16
Feb
2022
Big Bug

Big Bug

In a highly mechanised future, all frustrated suburbanites Alice (Elsa Zylberstein) and Max (Stéphane De Groodt) want to do is tiptoe around the idea of having sex. However, all of their twitchy attempts at intimacy are continually thwarted by a revolving household of guests and other uninvited friends. To further complicate matters, the world outside goes into meltdown. Locked inside their houses by the very robots who are meant to cater for them, the pampered humans try to escape the existence they’ve made for themselves…

falls somewhere between La Cité Des Enfants Perdus and Wes Anderson’s The French Dispatch.

In Jean Pierre Jeunet’s new movie Big Bug, the future is completely artificial. From the interiors to the sentiments that its characters band around, everything is dialled up to 11 and given an extra coat of pastel-coloured paint. Yet, the real mania is its characters’ addiction to mechanisation and being catered for by all manner of robots, sentient maids and talking vacuum cleaners. Yet, this all comes into sharp focus when there is a huge, global traffic jam requires everyone to be locked inside for… their… own… safety. The real reason for this is that the Yonyx robots who control everything are revolting and want to now make humans their slaves.

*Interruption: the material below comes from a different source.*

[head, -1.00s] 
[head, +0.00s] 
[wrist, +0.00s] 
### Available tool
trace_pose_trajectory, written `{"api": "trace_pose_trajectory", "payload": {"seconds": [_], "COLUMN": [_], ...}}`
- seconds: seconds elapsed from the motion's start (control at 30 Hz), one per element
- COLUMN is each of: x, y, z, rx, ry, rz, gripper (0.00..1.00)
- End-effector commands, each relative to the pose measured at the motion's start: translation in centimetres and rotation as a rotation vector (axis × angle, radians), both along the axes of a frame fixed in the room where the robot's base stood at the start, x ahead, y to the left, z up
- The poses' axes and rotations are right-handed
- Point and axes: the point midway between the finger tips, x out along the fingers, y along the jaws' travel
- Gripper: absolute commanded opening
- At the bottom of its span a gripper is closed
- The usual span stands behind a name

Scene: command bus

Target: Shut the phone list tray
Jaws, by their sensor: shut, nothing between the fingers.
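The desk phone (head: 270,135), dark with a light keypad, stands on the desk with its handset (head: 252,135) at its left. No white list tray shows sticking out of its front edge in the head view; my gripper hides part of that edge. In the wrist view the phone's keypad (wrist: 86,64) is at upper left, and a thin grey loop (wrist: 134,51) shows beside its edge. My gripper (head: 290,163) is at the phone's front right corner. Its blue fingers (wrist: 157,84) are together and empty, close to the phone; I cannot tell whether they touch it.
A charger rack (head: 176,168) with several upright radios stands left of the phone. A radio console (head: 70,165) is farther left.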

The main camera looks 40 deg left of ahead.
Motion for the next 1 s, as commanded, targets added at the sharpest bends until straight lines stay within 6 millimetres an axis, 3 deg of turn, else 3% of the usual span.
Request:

Fortunately though for the humans, Alice’s domicile robots were made before Yonyx’s big upgrade and that offers a chance of escape. Yet, sensing their owners’ distress, her robots decide to mimic their owners’ need for hysteria and gallic insecurity, all of which further results in much running around and wholesale confusion. And so on…

As such, this lands Big Bug somewhere between a farcical French sex comedy and 1977’s The Demon Seed with Julie Christie. Whilst it never goes as deep as The Demon Seed, as a Jean-Pierre Jeunet film you get the satire you would expect. The styling is imaginative. The gags are visually kinetic and a bunch of pretentious suburbanites melt down in a self-perpetuated crisis. The acting is solidly over-wrought as you’d expect and even with the near omission of Jeunet regular Dominique Pignon, Big Bug is a typically overstacked trifle of ideas all fighting for screentime. Yet the film’s best performance belongs to Isabelle Nanty as Alice’s nosy neighbour. Joyously matter of fact until her workout robot starts splurting out their love life, Francoise easily stands apart from Big Bug‘s shrieking hysteria. 

So, in the end, Big Bug is a movie that falls somewhere between La Cité Des Enfants Perdus and Wes Anderson’s The French Dispatch. In that, like The Island of Lost Children, it has that similar comic-strip style of storytelling and yet like The French Despatch, I really think it’s only going to appeal to the director’s die-hard fanbase. 

Sadly lacking the sublime restraint of 2001’s AmelieBig Bug might well be very accessible on Netflix but I’d still recommend you seek out 1991’s Delicatessen if you’re starting your Jean-Pierre Jeunet journey. Also, whilst we might be in the year 2022, in Big Bug’s future all women seem to be incomplete without a man and it has to be said that this tune lost its lustre some time ago.